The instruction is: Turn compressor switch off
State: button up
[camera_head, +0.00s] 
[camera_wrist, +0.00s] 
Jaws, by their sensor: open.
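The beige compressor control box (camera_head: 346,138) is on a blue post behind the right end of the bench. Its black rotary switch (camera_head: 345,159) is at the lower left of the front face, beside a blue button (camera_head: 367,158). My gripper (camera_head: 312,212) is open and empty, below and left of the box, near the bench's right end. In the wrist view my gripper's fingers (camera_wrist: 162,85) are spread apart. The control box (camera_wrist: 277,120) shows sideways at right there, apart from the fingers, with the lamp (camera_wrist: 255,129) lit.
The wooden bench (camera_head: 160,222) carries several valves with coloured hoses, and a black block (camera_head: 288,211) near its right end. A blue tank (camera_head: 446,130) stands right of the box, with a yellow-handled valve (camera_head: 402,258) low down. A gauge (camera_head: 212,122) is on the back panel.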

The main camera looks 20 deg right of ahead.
^^^^^^^^^^^^^^^^
### WHAT YOU SHOULD DO
Quote word for word the lines from the line holding "State: button up" through the line holding "[camera_wrist, +0.00s]"; include both of those lines and add nothing.

### TASK RESPONSE
State: button up
[camera_head, +0.00s] 
[camera_wrist, +0.00s] 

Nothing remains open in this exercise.